United States District Court, D. Idaho
Nov 10, 2005
Case Nos. CR-05-129-E-BLW, CR-05-193-E-BLW (D. Idaho Nov. 10, 2005)

Opinion

Case Nos. CR-05-129-E-BLW, CR-05-193-E-BLW.

November 10, 2005


MEMORANDUM DECISION AND ORDER


INTRODUCTION

The Court has before Defendant Nielson's Motion to Suppress (Docket No. 13 in Case No. CR-05-129-E-BLW) and Defendant Snipe's Motion to Suppress (Docket No. 17 in Case No. CR-05-193-E-BLW). The Court held an evidentiary hearing on the motions on November 7, 2005, and now issues the following Memorandum Decision and Order.

ANALYSIS

I. Emergency Doctrine

The decision whether to grant the motions to suppress turns on whether officers Rodriguez and Massey were justified to enter the Snipe residence without a warrant based on the emergency doctrine. If they had the right to enter the premises without a warrant and without the consent of the occupants, the evidence of drug use which they observed immediately after entering the premises is admissible and was properly used as the basis for a search warrant which they subsequently obtained.

The Ninth Circuit has adopted the following three part test for determining whether the emergency doctrine applies: (1) the officers reasonably believed that there was an emergency requiring immediate assistance; (2) the entry was not motivated by the desire to collect evidence; and (3) there was a reasonable basis to associate the home searched with the emergency. See U.S. v. Deemer, 354 F.3d 1130 (9th Cir. 2004); see also U.S. v. Cervantes, 219 F.3d 882 (9th Cir. 2000).

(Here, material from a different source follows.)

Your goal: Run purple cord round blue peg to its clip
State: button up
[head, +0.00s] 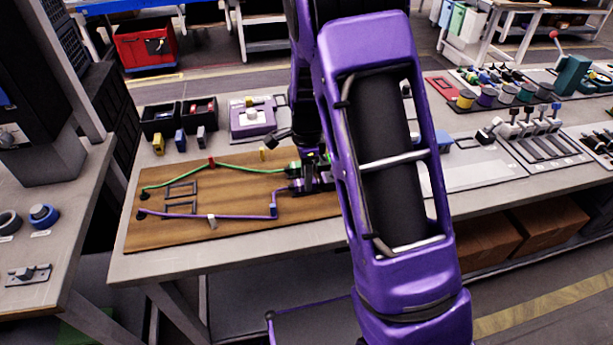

In this case, there is no question about the second and third prongs of the test. There is no evidence that the officers' entrance into the Snipe residence was motivated by a desire to collect evidence. Furthermore, the Snipe residence was specifically identified by the emergency call for help.

The only question is whether the officers reasonably believed that there was an emergency requiring immediate assistance. In this case, both officers Rodriguez and Massey testified that the dispatcher informed them, on a secure line used only for emergencies, that at approximately 5:00 a.m. on January 1, 2005, a hysterical male called, claiming to be at the Snipe residence, and requesting that police get to the residence "now." The dispatcher's testimony and handwritten notes corroborate these events. Officer Massey also testified that he understood that the anonymous call was suddenly disconnected.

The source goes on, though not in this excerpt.